REQUIRED WORK. Read the lines that follow and pick out every one containing the word "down".

MATERIAL PROVIDED.

-------------------------

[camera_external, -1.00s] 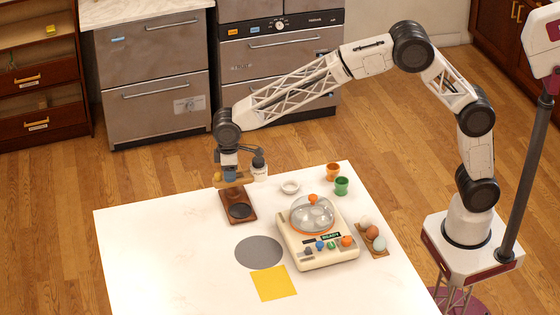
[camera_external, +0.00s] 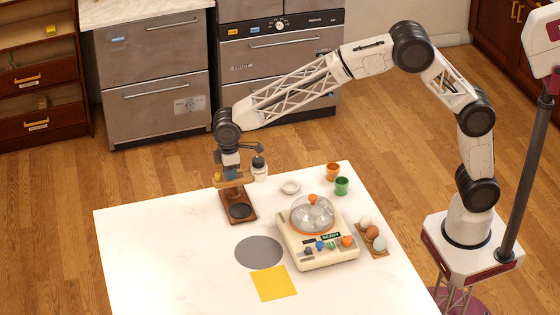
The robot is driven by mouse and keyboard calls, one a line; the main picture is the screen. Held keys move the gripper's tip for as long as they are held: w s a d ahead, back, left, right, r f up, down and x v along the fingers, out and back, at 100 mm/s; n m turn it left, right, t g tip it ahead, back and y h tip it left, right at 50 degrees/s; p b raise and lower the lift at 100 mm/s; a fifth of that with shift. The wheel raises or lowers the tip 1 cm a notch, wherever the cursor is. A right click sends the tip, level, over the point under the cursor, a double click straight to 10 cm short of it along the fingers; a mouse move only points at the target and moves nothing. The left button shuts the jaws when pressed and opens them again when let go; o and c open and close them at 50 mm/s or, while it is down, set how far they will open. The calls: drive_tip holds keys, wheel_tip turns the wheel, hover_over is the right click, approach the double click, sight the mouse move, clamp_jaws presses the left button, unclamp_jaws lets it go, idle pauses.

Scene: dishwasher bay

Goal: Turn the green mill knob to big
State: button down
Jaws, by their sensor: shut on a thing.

-------------------------

TASK OUTPUT.
The robot is driven by mouse and keyboard calls, one a line; the main picture is the screen. Held keys move the gripper's tip for as long as they are held: w s a d ahead, back, left, right, r f up, down and x v along the fingers, out and back, at 100 mm/s; n m turn it left, right, t g tip it ahead, back and y h tip it left, right at 50 degrees/s; p b raise and lower the lift at 100 mm/s; a fifth of that with shift. The wheel raises or lowers the tip 1 cm a notch, wherever the cursor is. A right click sends the tip, level, over the point under the cursor, a double click straight to 10 cm short of it along the fingers; a mouse move only points at the target and moves nothing. The left button shuts the jaws when pressed and opens them again when let go; o and c open and close them at 50 mm/s or, while it is down, set how far they will open. The calls: drive_tip holds keys, wheel_tip turns the wheel, hover_over is the right click, approach the double click, sight the mouse move, clamp_jaws presses the left button, unclamp_jaws lets it go, idle pauses.
State: button down

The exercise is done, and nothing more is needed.